800-Degree Danish

Breakfast pastries and more from Olio's pizza oven

Rarely does a pizzeria bother opening in the mornings, when the only pizza likely to be eaten is a cold slice from last night's delivery. On 3rd St., however, the olive-wood-fired oven at Olio Pizzeria & Café is stoked to 800° while the day's first coffee is brewing.

Every morning, the newly opened pizza place refashions the dough that will later carry toppings like chanterelle mushrooms and butternut squash into bagel-like bialys, pastries and more.

The wood-fired Danish ($6; pictured) is an elongated pizza crust smeared with a vanilla-spiked ricotta and topped with fresh fruit (blueberries, on our visit)–everything crisped and caramelized by a quick blast of dry heat from the oven.
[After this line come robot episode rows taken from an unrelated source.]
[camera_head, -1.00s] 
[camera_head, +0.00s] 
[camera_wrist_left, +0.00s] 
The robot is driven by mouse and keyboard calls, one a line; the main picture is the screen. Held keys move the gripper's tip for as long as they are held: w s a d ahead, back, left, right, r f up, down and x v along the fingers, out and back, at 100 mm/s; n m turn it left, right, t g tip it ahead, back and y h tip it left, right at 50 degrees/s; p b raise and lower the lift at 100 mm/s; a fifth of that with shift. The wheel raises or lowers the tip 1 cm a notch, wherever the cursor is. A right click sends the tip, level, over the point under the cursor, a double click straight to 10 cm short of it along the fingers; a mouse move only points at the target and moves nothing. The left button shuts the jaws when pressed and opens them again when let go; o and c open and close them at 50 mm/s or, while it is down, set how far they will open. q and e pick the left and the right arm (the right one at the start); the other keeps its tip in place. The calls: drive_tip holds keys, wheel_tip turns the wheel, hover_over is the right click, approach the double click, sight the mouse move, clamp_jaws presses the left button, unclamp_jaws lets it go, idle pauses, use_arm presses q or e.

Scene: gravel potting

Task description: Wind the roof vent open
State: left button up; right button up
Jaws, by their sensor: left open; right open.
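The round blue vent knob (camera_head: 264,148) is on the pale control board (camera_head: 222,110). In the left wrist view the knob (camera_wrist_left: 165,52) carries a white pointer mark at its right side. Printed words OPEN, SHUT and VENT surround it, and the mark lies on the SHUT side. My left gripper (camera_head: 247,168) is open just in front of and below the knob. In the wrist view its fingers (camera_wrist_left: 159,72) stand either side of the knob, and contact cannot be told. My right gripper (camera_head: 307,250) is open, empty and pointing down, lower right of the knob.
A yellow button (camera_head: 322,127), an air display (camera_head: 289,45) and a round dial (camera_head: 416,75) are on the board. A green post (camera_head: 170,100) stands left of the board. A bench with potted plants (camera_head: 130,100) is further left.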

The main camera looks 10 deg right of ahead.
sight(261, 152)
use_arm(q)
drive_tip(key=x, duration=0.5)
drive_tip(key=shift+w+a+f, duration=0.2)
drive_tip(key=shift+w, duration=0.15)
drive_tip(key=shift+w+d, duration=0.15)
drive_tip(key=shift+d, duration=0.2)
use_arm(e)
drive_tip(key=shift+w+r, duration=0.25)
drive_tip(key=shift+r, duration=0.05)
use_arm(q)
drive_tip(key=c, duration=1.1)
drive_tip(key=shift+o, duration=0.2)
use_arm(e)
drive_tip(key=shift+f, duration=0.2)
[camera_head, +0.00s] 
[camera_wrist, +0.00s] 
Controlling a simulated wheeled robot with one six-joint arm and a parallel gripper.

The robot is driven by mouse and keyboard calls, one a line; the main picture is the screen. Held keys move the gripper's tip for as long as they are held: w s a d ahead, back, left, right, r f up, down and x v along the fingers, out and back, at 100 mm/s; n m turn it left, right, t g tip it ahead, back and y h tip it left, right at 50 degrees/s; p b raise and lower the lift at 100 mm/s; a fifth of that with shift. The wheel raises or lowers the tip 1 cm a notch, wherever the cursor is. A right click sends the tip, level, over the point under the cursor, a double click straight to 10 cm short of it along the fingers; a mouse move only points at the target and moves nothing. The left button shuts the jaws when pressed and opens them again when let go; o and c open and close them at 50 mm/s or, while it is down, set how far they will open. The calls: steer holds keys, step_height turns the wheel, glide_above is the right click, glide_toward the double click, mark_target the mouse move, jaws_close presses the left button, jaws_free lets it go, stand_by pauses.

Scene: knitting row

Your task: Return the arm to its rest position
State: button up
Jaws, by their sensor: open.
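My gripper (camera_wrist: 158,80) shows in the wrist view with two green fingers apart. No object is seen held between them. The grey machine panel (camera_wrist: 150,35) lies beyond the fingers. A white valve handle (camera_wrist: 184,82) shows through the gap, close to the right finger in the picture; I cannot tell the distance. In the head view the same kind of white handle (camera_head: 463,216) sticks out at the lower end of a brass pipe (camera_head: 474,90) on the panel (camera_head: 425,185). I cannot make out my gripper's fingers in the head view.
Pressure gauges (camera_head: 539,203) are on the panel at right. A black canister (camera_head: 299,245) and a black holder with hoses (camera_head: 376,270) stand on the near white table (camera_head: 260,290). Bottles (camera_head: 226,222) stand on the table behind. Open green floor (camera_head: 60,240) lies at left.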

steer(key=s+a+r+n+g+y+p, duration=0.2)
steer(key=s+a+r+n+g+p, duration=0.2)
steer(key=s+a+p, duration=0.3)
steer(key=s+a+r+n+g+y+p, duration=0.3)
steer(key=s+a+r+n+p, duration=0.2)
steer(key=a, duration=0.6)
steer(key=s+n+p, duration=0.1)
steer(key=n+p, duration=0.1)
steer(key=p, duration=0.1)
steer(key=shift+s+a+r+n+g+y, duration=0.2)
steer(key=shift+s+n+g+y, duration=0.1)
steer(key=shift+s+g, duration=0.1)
There's no flakiness to the pastry–just blistered-crust crunch at the edge, a prelude to the classic combination of ricotta and fruit in the middle.

Bialys–Polish breads that, unlike bagels, are baked (not boiled) and sport a large dimple rather than a hole–cover much of the Austrian-Hungarian empire on the menu, showing up alongside smoked salmon on one plate ($13), or schmeared with pesto and topped with a poached egg on another ($5). Bialy are well suited to both preparations, the bread's particular balance between crunch and chew offering something L.A.'s often lackluster bagels never could.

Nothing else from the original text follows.